2°/ que le bénéficiaire de la promesse de vente conclue sous la condition suspensive de l'obtention d'un prêt bancaire, qui n'a pas déposé de dossiers de demande de prêt conformes aux caractéristiques financières prévues dans la promesse, ne peut se prévaloir de la défaillance de la condition suspensive ; qu'en l'espèce, la cour d'appel a constaté que la promesse de vente conclue entre Mme [H] et Mme [Z], le 31 juillet 2015, avait été stipulée sous la condition suspensive de l'obtention, par Mme [Z], d'un prêt bancaire d'un montant maximum de 100 000 euros remboursable en 15 ans, au taux nominal d'intérêt maximum de 2,20 % (hors assurance) ; qu'elle a ensuite relevé qu'il ressortait des éléments versés aux débats que Mme [Z] justifiait avoir sollicité auprès de deux établissements bancaires une demande de prêt portant sur un montant de 80 000 euros et une durée de 180 mois, au taux nominal d'intérêt de 2 %, « soit très légèrement inférieur au taux de 2,20 % mentionné dans la promesse » ; qu'en affirmant, pour retenir que Mme [Z] était bien fondée à se prévaloir de la défaillance de la condition suspensive stipulée dans la promesse du 31 juillet 2015, qu'elle justifiait avoir sollicité des prêts conformes aux stipulations contractuelles, la cour d'appel, qui n'a pas tiré les conséquences légales qui s'évinçaient de ses propres constatations, a violé l'article 1178 du code civil, dans sa rédaction antérieure à l'ordonnance n° 2016-131 du 10 février 2016 ;

3°/ que les conventions légalement formées tiennent lieu de loi à ceux qui les ont faites ; qu'en l'espèce, la cour d'appel a constaté qu'aux termes de la promesse de vente conclue entre les parties le 31 juillet 2015, il était prévu que, pour bénéficier de la protection de la condition suspensive, Mme [Z] devait se prévaloir, au plus tard le 30 septembre 2015, du refus de sa demande de prêt bancaire ; qu'elle a ensuite relevé que « Mme [Z] ne démontr[ait] pas s'être prévalue du refus de la Société générale dans le délai prévu par la promesse qui expirait le 30 septembre 2015 puisqu'elle a[vait] attendu le 13 octobre 2015 pour le faire » ; qu'en considérant que Mme [Z] pouvait bénéficier de la protection de la condition suspensive stipulée dans la promesse et, partant, solliciter la restitution de l'acompte qu'elle avait versé entre les mains du notaire au titre de l'indemnité d'immobilisation, la cour d'appel a violé, par refus d'application, la promesse de vente du 31 juillet 2015 et l'article 1134 du code civil, dans sa rédaction antérieure à l'ordonnance n° 2016-131 du 10 février 2016. »

Réponse de la Cour

6. En premier lieu, la cour d'appel a relevé que le courtier auquel la bénéficiaire avait fait appel avait attesté du dépôt, le 6 août 2015, de deux demandes de prêt d'un montant de 80 000 euros sur quinze ans à deux établissements bancaires, que la fiche descriptive du prêt comprenait, non seulement des informations sur les ressources de l'intéressée et son projet de financement, mais aussi une synthèse reprenant les caractéristiques du prêt faisant état d'une « base taux calcul » de 2 % et que les réponses, l'une d'attente, l'autre négative, des deux banques sollicitées étaient versées au débat.

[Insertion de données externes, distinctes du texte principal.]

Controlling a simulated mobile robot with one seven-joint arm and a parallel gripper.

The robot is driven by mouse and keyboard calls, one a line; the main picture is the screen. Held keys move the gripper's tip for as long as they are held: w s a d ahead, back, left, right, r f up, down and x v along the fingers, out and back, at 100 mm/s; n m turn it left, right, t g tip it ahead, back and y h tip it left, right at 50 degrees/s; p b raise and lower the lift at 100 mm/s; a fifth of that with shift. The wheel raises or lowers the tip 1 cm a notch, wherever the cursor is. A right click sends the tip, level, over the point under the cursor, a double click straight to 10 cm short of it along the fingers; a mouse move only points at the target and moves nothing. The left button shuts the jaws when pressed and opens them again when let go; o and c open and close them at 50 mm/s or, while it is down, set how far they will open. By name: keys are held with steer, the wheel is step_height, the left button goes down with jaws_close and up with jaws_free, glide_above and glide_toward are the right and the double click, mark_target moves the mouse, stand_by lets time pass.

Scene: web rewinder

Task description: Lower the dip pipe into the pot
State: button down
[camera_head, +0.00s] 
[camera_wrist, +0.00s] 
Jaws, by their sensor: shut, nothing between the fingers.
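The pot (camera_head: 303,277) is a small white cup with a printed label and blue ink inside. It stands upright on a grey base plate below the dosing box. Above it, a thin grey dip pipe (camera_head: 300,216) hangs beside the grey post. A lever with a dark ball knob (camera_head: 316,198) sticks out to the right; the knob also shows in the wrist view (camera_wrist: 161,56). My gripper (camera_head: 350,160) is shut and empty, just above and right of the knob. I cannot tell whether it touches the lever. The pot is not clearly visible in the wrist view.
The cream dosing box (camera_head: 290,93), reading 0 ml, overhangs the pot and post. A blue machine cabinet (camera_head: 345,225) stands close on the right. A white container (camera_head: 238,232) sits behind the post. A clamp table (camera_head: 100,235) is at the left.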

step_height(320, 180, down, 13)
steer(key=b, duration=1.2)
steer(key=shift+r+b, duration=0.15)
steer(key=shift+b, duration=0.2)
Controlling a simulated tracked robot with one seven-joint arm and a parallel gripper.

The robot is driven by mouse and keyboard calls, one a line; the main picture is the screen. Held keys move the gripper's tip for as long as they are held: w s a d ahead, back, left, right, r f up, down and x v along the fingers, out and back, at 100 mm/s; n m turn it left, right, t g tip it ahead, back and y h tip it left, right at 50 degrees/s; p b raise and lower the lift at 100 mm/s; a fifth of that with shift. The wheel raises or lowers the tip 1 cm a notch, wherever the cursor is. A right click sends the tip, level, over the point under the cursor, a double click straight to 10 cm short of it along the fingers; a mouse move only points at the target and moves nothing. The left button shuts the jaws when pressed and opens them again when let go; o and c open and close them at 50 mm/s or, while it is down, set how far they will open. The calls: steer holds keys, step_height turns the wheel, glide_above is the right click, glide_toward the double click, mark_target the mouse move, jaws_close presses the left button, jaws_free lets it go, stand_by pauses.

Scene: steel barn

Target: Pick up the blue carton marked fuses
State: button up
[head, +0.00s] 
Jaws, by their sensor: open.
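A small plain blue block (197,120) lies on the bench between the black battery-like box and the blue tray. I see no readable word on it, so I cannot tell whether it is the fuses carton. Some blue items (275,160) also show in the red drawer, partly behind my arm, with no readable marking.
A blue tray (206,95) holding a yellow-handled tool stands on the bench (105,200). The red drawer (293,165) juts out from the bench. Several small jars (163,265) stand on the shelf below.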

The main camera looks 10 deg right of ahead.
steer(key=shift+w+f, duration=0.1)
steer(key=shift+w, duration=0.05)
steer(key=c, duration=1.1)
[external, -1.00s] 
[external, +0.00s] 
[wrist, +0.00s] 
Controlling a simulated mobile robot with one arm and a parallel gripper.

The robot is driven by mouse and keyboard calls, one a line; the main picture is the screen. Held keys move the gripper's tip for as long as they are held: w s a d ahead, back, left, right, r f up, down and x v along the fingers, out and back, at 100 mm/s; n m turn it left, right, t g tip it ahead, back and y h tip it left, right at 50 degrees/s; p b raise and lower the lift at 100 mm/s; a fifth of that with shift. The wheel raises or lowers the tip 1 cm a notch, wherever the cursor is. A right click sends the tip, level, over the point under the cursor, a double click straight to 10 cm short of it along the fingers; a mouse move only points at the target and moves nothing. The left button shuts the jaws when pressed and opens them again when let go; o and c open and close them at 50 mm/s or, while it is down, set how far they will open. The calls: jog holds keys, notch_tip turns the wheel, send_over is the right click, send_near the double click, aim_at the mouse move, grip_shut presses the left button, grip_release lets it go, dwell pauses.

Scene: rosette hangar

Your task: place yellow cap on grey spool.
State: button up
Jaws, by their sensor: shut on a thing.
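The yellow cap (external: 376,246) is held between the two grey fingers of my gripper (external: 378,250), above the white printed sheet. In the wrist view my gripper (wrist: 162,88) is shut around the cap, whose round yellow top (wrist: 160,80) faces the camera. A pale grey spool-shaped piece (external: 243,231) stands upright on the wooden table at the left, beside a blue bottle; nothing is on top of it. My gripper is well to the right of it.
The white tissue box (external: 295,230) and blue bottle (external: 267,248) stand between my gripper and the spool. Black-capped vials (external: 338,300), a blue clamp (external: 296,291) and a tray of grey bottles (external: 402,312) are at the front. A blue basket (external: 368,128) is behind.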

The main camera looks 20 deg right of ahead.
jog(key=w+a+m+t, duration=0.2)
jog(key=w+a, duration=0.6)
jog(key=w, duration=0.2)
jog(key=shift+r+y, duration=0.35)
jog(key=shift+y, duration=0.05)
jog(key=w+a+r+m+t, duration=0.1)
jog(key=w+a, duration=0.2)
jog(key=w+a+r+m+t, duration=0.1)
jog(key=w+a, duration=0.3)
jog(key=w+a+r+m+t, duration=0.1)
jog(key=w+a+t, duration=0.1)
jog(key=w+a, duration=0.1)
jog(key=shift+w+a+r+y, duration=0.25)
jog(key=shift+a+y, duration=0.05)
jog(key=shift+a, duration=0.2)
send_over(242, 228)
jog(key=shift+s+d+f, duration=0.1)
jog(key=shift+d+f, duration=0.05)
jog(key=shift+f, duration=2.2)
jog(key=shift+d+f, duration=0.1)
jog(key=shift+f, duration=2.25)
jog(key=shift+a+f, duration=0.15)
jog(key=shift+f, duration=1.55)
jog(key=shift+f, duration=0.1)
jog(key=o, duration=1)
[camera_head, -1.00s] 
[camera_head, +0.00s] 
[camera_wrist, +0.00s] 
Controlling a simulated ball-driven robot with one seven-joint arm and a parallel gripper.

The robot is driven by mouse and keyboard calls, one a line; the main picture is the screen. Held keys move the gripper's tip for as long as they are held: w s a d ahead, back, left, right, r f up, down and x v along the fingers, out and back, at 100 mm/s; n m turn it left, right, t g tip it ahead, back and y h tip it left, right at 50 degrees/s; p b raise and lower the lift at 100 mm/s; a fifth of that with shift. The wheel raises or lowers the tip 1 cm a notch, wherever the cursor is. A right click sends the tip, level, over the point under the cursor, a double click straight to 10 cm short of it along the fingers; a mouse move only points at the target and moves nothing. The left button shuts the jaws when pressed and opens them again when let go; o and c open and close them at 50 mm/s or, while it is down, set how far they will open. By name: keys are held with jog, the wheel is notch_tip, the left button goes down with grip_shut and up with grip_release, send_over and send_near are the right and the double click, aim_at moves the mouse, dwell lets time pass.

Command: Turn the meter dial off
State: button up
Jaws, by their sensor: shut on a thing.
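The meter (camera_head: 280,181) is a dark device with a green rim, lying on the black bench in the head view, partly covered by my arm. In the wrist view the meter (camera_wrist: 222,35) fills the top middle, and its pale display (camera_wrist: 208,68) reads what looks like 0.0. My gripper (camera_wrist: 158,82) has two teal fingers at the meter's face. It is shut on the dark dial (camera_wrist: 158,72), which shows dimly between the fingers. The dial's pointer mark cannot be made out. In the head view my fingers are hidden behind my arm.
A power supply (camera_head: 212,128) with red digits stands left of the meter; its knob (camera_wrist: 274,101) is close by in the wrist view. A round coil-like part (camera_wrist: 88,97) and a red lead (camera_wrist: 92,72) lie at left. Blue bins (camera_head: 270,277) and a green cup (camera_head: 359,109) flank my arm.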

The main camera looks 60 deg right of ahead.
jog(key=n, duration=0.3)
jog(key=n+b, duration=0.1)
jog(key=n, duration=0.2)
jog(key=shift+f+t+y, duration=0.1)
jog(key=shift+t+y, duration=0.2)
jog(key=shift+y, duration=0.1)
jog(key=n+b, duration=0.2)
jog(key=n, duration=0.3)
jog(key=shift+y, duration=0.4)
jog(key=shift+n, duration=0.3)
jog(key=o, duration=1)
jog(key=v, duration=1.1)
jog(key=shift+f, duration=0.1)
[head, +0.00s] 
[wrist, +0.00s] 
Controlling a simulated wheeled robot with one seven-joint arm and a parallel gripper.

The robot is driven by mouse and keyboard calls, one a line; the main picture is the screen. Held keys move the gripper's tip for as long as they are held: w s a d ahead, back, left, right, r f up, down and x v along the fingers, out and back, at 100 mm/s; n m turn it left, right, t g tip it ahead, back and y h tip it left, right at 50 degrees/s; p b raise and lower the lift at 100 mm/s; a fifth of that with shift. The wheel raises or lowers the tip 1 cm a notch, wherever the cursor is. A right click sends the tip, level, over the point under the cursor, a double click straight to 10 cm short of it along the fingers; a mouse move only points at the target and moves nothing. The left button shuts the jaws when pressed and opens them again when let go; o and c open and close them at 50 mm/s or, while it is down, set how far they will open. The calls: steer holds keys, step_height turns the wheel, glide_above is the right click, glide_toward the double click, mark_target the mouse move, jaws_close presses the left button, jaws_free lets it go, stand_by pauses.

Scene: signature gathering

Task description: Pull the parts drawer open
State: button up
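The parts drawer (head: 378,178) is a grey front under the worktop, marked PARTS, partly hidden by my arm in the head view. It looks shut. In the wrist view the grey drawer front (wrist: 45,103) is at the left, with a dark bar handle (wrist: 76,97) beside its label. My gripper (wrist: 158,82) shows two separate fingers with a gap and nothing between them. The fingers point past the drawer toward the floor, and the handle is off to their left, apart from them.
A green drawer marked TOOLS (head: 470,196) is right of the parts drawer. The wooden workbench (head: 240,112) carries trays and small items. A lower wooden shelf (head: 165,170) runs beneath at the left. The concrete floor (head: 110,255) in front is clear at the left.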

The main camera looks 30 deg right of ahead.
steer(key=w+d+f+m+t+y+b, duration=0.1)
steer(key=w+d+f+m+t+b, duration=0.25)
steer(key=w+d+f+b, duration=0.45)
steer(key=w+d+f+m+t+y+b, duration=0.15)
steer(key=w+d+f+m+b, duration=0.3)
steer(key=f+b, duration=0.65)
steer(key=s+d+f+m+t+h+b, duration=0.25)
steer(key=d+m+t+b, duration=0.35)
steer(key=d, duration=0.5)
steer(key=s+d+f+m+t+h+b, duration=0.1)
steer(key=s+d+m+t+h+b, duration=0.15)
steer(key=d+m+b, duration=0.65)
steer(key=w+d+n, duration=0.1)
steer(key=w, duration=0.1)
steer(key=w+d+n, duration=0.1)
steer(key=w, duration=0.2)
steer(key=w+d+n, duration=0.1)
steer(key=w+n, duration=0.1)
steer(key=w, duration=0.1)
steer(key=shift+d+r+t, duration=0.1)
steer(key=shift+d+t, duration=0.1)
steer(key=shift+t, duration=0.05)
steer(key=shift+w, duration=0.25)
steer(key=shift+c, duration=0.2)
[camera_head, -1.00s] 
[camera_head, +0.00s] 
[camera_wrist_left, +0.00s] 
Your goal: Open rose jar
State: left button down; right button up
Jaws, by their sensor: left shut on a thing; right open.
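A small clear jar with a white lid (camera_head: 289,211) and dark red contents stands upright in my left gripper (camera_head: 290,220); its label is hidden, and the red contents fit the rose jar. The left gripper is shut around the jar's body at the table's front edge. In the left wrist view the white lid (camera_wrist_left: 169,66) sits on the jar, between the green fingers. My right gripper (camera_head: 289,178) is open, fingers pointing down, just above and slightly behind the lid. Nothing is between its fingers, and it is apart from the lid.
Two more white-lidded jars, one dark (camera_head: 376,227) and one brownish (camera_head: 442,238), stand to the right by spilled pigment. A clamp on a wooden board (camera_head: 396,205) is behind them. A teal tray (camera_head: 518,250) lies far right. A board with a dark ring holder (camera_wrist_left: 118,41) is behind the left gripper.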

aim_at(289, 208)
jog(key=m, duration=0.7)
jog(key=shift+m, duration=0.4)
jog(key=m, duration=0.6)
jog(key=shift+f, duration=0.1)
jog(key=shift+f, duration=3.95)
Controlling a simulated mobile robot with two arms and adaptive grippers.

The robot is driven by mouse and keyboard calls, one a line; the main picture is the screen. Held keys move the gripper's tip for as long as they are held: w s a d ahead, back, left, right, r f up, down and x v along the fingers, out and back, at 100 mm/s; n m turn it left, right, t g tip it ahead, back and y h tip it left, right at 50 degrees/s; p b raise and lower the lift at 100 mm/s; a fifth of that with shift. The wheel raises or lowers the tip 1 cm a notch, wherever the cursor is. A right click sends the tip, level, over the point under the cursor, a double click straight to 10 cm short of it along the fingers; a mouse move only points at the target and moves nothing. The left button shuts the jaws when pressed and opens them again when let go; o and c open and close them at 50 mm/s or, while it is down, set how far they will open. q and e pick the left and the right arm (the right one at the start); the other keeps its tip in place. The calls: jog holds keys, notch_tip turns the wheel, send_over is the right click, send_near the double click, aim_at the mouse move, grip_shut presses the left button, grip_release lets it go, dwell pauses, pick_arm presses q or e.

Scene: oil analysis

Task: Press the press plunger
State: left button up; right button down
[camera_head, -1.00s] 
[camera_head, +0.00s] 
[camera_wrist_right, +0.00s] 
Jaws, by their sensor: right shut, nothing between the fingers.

7. Elle en a souverainement déduit que la preuve du dépôt de deux demandes de prêt d'un montant de 80 000 euros sur une durée de quinze ans au taux de 2 % était rapportée.

8. En deuxième lieu, ayant constaté que le montant du prêt fixé à la somme de 100 000 euros mentionné dans la promesse constituait un maximum, que le taux de 2 % visé dans les demandes de prêts, très légèrement inférieur au taux maximum de 2,2 % mentionné dans la promesse, était accompagné de la précision suivante : « le taux indiqué sur cette synthèse est à valider par le prêteur de deniers et susceptible d'amélioration et/ou de corrélation en fonction des desiderata des partenaires et clients » et que le prêt sollicité l'était sur une durée de quinze ans, elle a pu en déduire que la demande de prêt pour un montant de 80 000 euros sur quinze ans à un taux de 2 % susceptible d'« amélioration » était conforme aux prévisions contractuelles.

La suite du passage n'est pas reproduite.